» **Rows**
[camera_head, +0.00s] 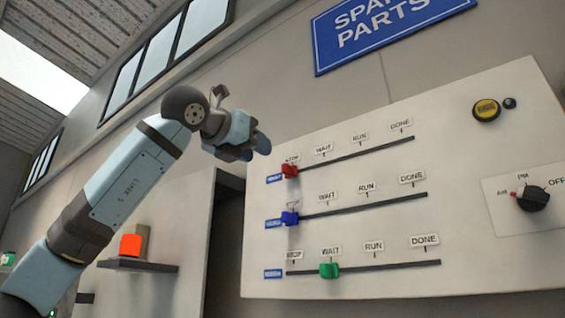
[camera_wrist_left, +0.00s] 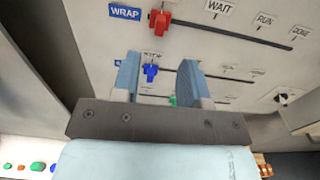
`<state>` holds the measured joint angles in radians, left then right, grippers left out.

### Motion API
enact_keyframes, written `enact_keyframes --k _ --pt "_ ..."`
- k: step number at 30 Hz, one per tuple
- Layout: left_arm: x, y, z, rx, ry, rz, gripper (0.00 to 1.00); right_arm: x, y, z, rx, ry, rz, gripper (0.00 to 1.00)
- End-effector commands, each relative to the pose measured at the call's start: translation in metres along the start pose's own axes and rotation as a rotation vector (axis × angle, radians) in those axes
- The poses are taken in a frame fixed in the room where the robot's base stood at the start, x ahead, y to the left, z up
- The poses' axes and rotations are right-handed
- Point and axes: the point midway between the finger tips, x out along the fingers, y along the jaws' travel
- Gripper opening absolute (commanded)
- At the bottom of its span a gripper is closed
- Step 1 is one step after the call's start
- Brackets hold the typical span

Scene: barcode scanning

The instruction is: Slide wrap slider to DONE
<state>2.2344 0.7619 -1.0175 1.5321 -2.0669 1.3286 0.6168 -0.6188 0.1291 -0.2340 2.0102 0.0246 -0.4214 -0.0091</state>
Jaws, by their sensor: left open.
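The wrap slider's red knob (camera_head: 290,171) sits at the left end of the top track, at STOP. The WRAP label (camera_wrist_left: 125,12) shows beside the red knob (camera_wrist_left: 159,21) in the left wrist view. The top track's DONE label (camera_head: 400,125) is at its right end. My left gripper (camera_head: 257,147) is open and empty, up and left of the red knob and apart from it. In the left wrist view, its two fingers (camera_wrist_left: 159,75) stand below the red knob, with the blue knob seen between them. My right gripper is not in view.
The blue knob (camera_head: 290,217) is at the left end of the middle track. The green knob (camera_head: 329,270) is at WAIT on the bottom track. An orange-red block (camera_head: 131,245) is on a shelf at left.

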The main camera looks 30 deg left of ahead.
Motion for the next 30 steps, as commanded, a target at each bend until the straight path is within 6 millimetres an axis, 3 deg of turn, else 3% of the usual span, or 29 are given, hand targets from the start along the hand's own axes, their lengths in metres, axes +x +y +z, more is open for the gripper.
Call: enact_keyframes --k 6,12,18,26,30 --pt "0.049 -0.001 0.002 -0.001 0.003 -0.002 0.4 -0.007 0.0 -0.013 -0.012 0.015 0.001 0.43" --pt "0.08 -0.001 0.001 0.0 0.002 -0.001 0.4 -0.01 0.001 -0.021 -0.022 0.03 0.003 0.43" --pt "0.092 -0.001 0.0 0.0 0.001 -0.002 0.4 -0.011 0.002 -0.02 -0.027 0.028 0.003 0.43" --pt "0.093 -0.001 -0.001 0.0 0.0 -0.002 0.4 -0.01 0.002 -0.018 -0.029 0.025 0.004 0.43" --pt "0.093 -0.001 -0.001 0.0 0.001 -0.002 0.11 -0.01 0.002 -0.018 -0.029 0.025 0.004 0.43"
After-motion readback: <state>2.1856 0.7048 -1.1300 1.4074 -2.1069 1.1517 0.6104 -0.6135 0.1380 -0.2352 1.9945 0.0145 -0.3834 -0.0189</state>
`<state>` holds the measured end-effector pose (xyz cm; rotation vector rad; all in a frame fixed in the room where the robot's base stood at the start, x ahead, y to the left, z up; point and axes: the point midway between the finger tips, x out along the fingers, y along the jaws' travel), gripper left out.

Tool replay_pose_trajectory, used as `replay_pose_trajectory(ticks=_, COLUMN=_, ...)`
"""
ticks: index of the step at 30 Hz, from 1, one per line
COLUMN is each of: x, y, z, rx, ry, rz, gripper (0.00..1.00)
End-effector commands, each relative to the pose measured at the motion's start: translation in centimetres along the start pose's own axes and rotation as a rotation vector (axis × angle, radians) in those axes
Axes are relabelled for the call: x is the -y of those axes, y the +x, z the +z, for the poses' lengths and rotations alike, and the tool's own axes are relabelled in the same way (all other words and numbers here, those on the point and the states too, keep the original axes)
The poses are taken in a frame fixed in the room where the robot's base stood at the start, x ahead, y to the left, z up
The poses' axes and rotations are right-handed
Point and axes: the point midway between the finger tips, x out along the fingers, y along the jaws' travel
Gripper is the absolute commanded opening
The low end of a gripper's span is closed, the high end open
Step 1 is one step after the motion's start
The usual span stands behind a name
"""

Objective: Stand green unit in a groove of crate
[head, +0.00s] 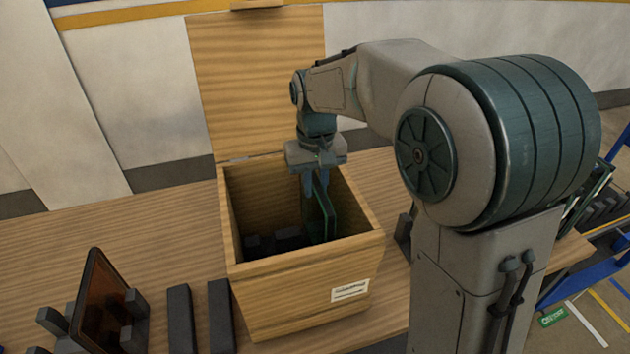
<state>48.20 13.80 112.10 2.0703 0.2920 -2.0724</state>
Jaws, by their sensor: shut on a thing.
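The crate (300,262) is an open wooden box on the table, with its lid (255,85) raised at the back. The green unit (325,205) is a thin upright plate inside the crate, toward the right side. My gripper (316,190) reaches down into the crate from above and is shut on the upper part of the green unit. Dark ribbed blocks (270,243) lie on the crate floor to the left of the unit. The unit's lower edge is in shadow, so I cannot tell whether it sits in a groove.
A dark brown framed panel (103,295) stands in a black holder at the front left. Two black bars (180,318) lie between it and the crate. A blue rack (590,270) is at the far right. The table's left part (120,230) is clear.

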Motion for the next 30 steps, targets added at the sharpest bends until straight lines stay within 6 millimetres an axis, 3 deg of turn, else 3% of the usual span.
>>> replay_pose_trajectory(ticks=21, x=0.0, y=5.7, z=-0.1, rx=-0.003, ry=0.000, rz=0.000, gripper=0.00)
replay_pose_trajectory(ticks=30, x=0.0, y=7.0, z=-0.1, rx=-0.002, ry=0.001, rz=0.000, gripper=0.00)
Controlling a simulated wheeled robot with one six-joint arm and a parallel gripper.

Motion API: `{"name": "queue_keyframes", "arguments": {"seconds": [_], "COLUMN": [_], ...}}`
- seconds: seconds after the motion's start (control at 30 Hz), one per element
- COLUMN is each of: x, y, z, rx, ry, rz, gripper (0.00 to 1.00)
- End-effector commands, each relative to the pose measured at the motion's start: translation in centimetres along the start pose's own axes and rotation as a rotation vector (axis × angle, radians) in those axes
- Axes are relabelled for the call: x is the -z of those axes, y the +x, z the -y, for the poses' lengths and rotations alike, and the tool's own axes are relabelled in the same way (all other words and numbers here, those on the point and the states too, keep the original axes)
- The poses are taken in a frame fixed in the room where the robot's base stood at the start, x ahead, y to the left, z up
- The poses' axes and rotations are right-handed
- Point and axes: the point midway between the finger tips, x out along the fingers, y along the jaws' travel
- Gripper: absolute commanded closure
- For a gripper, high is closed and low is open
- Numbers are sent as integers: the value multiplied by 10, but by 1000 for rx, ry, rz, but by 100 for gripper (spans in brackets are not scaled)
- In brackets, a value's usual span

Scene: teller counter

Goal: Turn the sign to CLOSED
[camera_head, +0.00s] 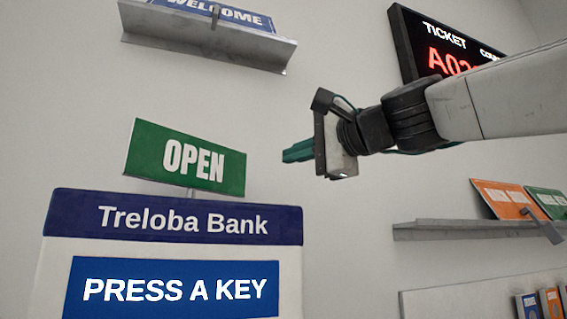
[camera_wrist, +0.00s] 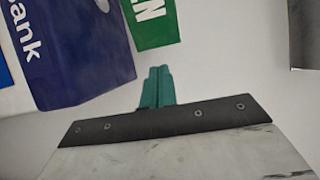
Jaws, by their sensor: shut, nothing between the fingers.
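The green sign (camera_head: 185,158) reads OPEN in white and stands on a short post above the Treloba Bank machine. Its right end, with the letter N, shows at the top of the wrist view (camera_wrist: 150,22). My gripper (camera_head: 290,153) is to the right of the sign, at about its height in the picture, with a gap of wall between them. Its green fingers are shut together and empty, and they also show in the wrist view (camera_wrist: 157,85), pointing up toward the sign's end. The sign's back is hidden.
The Treloba Bank machine (camera_head: 175,222) with a PRESS A KEY screen (camera_head: 172,288) stands below the sign. A WELCOME shelf (camera_head: 205,42) hangs above. A ticket display (camera_head: 435,45) is behind my arm. A shelf (camera_head: 470,229) with orange and green signs is at right.

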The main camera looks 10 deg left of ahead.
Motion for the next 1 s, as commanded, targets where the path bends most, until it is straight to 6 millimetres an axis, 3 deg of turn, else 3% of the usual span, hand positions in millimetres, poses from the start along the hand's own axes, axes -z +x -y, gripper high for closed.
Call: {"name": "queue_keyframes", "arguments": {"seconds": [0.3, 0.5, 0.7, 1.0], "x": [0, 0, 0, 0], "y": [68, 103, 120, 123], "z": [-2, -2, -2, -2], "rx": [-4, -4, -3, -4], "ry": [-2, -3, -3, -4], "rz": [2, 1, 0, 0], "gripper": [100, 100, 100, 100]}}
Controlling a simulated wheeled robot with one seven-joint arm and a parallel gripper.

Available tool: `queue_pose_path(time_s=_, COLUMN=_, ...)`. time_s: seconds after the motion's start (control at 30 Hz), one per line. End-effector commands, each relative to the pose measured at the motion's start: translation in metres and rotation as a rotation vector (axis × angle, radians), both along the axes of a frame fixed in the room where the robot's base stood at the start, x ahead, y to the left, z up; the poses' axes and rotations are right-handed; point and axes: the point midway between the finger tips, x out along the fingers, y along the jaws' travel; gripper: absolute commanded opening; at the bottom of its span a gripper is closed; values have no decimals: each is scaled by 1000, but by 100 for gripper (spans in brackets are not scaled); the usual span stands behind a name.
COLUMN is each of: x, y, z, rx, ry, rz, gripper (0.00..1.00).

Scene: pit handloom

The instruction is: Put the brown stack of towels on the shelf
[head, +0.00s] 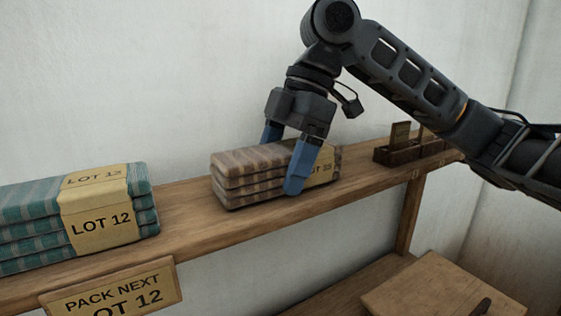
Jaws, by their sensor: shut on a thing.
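The brown striped stack of towels (240,179) is at the wooden shelf (190,208), right of the middle of its length. It has a tan paper band marked LOT, partly hidden by a finger. My gripper (283,162) comes from above with its blue fingers on either side of the stack, shut on it. The stack lies level, and its underside looks to be on or just above the shelf board; I cannot tell for sure that it touches.
A teal striped stack banded LOT 12 (100,222) sits at the left on the same shelf, with bare board between the stacks. A sign (112,293) hangs on the front edge. A dark wooden holder (408,149) stands at the right. A wooden board (440,290) is below.

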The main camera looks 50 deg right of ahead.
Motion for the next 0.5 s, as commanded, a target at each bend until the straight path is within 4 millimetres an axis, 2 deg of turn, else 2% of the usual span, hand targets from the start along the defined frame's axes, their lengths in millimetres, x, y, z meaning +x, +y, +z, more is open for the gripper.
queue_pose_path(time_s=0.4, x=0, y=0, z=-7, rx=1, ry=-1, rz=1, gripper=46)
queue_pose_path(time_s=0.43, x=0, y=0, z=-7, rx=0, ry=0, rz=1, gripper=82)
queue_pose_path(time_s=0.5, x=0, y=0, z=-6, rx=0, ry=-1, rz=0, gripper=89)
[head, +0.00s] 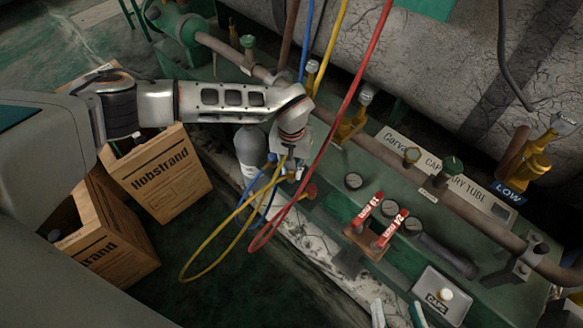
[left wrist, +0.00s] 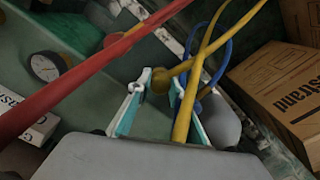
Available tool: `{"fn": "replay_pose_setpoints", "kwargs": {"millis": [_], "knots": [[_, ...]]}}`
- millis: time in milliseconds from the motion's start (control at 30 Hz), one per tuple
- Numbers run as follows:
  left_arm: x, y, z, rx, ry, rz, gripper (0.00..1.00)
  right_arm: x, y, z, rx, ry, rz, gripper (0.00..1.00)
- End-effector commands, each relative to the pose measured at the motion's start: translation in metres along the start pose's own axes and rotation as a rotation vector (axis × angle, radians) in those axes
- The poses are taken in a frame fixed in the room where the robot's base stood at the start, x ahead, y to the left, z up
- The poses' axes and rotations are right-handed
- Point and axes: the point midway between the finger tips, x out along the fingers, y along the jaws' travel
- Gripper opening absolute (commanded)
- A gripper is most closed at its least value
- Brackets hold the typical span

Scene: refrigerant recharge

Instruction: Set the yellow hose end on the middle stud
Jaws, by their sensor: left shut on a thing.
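My left gripper (head: 291,170) is above the front edge of the green bench and shut on the yellow hose end. In the left wrist view, its two pale fingers (left wrist: 159,100) stand on either side of a round brass piece (left wrist: 160,81) at the end of the yellow hose (left wrist: 184,118). In the head view, the yellow hose (head: 205,246) hangs from the gripper in a loop and rises to the top. I cannot make out the middle stud; the gripper covers the spot between the blue hose (head: 254,190) and the red fitting (head: 310,190).
The red hose (head: 340,117) crosses close to the gripper. A grey cylinder (head: 250,150) and cardboard boxes (head: 165,180) stand left of the bench. Gauges (head: 353,181), red-handled tools (head: 368,205) and a caps tray (head: 446,300) are to the right.

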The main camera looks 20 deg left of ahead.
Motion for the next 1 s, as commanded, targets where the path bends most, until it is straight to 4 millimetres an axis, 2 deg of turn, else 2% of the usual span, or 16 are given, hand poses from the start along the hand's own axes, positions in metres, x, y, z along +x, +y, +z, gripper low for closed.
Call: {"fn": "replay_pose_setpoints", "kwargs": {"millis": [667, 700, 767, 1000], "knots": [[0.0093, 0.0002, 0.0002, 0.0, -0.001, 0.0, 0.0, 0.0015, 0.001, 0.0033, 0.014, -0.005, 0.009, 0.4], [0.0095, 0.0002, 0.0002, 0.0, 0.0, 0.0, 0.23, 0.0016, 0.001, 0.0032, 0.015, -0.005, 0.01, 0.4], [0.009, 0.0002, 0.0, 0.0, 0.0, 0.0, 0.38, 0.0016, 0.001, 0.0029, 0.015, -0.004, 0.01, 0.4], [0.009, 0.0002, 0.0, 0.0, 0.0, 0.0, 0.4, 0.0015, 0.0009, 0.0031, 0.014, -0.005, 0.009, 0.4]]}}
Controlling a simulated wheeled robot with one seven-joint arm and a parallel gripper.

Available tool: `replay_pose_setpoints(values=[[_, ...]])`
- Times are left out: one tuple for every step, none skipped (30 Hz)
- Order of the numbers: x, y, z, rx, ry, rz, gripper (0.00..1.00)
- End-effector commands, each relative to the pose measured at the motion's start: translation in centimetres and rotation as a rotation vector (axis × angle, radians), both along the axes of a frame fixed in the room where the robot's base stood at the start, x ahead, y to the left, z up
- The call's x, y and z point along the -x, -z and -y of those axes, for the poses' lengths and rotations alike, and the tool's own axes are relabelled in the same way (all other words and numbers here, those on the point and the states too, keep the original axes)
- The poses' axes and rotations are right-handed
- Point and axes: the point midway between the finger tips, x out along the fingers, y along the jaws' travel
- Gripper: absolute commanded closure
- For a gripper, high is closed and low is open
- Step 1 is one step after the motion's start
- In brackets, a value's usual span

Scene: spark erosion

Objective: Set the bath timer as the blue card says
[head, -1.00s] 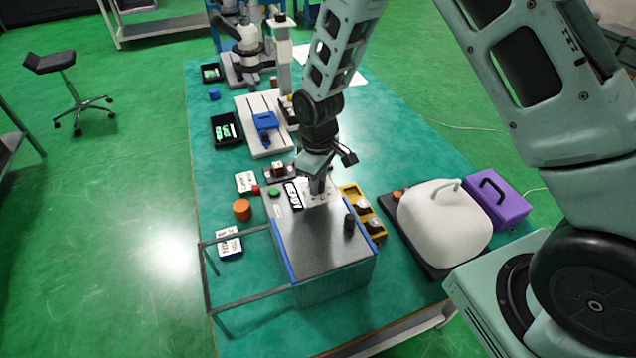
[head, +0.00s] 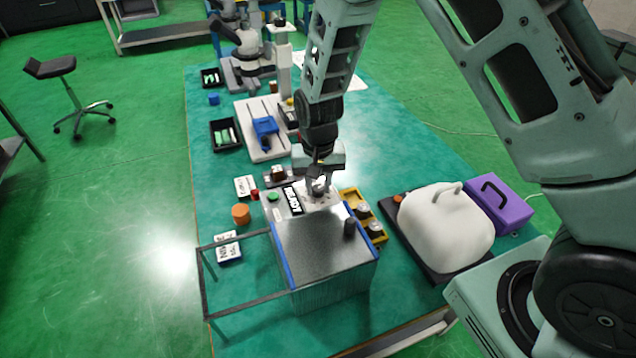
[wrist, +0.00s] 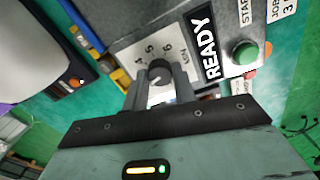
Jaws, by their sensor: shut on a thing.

» **Instructions to follow**
The answer is a single number: how many lines include the word "tuple"?

» **Expected answer**
3